Abstract:
The importance of distributed memory auto-parallelization in utilizing high performance
computers is enormous. However, past works on distributed memory auto-parallelization
have excessive communication overhead problem, which degrades performance of the
parallelized program. The problem with communication overhead is due to unnecessary,
large volume and frequent data communications among processors.
This paper presents a new communication model that addresses the problem with communication
overhead. The communication model uses a combination of techniques to
minimize the communication overhead. In particular, we designed a data dependency,
data-flow and symbolic range based technique to precisely determine set of communication
data. We implemented a prototype of the proposed communication model in a
popular parallelization compiler infrastructure called Cetus.
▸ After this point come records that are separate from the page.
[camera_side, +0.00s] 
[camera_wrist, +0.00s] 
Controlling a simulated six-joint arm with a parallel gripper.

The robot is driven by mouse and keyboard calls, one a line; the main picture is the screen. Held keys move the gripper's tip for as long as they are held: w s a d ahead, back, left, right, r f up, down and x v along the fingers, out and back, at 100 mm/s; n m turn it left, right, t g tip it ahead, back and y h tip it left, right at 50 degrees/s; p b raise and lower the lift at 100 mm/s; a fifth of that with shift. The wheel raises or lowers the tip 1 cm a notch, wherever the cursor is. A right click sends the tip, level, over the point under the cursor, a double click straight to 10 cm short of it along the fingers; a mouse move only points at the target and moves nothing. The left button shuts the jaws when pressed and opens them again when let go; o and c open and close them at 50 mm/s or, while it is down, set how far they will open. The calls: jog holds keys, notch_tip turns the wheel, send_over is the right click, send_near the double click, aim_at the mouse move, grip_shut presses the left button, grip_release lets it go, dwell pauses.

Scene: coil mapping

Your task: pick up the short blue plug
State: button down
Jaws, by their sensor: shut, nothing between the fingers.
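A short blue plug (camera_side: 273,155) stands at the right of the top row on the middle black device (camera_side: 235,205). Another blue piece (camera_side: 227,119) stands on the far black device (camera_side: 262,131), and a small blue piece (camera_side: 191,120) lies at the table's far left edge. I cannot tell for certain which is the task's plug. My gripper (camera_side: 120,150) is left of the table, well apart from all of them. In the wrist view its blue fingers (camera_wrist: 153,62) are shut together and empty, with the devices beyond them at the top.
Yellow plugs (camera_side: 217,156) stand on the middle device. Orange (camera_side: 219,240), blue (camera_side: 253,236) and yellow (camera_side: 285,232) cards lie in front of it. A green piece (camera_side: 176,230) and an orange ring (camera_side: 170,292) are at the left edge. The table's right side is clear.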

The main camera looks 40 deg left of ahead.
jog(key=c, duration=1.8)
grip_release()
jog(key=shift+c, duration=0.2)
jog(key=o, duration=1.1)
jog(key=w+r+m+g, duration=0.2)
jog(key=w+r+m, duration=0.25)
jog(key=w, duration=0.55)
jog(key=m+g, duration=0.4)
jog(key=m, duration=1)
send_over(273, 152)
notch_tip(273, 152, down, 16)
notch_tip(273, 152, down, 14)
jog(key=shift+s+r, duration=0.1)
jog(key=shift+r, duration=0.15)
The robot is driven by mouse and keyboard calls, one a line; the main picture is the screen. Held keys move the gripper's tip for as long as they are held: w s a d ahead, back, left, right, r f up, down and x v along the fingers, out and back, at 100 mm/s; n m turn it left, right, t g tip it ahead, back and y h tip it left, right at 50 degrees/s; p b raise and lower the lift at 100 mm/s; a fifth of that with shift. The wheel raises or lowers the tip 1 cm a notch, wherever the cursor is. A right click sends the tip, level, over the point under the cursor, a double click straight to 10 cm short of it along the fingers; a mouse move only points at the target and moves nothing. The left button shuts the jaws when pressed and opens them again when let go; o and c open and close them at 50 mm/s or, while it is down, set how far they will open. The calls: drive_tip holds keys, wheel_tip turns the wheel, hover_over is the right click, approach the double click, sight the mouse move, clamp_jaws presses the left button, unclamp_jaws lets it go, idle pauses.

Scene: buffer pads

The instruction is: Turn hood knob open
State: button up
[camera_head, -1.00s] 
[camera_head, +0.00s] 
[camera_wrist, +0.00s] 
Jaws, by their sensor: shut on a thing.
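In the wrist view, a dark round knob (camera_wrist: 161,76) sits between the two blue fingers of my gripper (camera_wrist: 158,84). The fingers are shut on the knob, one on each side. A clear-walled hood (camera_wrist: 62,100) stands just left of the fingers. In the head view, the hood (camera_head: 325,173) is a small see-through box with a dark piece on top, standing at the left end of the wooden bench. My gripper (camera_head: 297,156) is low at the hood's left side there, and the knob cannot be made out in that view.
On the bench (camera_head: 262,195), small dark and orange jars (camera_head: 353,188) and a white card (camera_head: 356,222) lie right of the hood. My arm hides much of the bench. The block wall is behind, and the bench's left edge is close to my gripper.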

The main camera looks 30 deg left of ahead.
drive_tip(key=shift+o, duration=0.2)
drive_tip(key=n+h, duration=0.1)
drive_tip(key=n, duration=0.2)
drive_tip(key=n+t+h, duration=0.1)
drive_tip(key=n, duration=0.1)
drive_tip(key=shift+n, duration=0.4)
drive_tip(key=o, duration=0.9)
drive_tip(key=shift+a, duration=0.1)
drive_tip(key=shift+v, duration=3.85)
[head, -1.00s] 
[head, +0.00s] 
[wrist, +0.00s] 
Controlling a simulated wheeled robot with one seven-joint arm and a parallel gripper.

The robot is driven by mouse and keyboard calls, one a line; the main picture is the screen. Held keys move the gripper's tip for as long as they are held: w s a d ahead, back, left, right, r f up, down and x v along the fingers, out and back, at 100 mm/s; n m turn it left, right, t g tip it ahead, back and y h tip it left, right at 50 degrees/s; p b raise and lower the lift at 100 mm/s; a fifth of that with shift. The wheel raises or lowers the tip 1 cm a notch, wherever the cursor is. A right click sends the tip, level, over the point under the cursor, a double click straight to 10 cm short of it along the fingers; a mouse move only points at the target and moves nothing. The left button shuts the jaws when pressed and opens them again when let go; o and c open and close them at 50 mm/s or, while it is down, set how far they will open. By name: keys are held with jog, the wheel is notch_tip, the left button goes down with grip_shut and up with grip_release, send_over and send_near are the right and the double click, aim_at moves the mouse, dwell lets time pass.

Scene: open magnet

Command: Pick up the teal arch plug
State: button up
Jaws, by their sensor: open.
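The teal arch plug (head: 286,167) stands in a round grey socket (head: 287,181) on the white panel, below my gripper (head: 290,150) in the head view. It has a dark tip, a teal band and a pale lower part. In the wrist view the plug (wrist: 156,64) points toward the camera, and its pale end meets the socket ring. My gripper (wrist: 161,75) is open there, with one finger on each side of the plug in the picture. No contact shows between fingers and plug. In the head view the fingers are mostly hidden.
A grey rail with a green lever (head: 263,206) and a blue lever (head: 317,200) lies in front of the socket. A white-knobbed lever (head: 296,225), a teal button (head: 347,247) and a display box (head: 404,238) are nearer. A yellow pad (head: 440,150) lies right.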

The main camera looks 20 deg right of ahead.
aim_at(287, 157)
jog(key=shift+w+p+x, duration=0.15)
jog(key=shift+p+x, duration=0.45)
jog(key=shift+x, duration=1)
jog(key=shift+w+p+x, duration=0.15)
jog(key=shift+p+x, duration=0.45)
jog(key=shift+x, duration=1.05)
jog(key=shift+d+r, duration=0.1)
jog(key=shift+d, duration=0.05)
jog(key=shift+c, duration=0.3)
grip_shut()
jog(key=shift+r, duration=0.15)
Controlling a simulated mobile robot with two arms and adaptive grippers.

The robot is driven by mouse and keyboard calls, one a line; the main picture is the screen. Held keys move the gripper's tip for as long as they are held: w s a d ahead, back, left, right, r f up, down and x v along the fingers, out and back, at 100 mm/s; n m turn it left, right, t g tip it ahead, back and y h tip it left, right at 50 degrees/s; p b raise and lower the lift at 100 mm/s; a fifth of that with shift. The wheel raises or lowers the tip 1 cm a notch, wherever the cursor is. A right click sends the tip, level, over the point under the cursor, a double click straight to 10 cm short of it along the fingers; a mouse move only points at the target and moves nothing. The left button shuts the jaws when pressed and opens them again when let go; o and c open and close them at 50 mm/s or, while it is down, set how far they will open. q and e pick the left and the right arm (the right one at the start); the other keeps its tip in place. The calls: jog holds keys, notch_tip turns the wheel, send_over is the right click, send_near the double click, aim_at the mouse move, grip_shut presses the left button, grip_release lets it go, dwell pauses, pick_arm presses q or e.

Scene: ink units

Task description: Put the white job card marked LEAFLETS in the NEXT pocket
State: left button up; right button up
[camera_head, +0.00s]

We evaluated the prototype against a state-of-the-art work using a set of PolyBenchs
on a 5-node Raspberry-pi cluster. The experiments are organized into three groups that
aim to evaluate communication overhead, correlation between communication overhead
and problem size, and accuracy. The results show that the proposed communication
model reduces communication overhead by an average of 48% when compared to the
state-of-the-art approach with an accuracy of 100%. Analysis of the correlation between
communication overhead and problem size indicates that the communication overhead in
the proposed communication model has strong negative correlation with the problem size
compared to the state-of-the-art approach. In general, from the experiment results, it
can be concluded that the proposed communication model mitigates the communication
overhead problem in distributed memory auto-parallelization.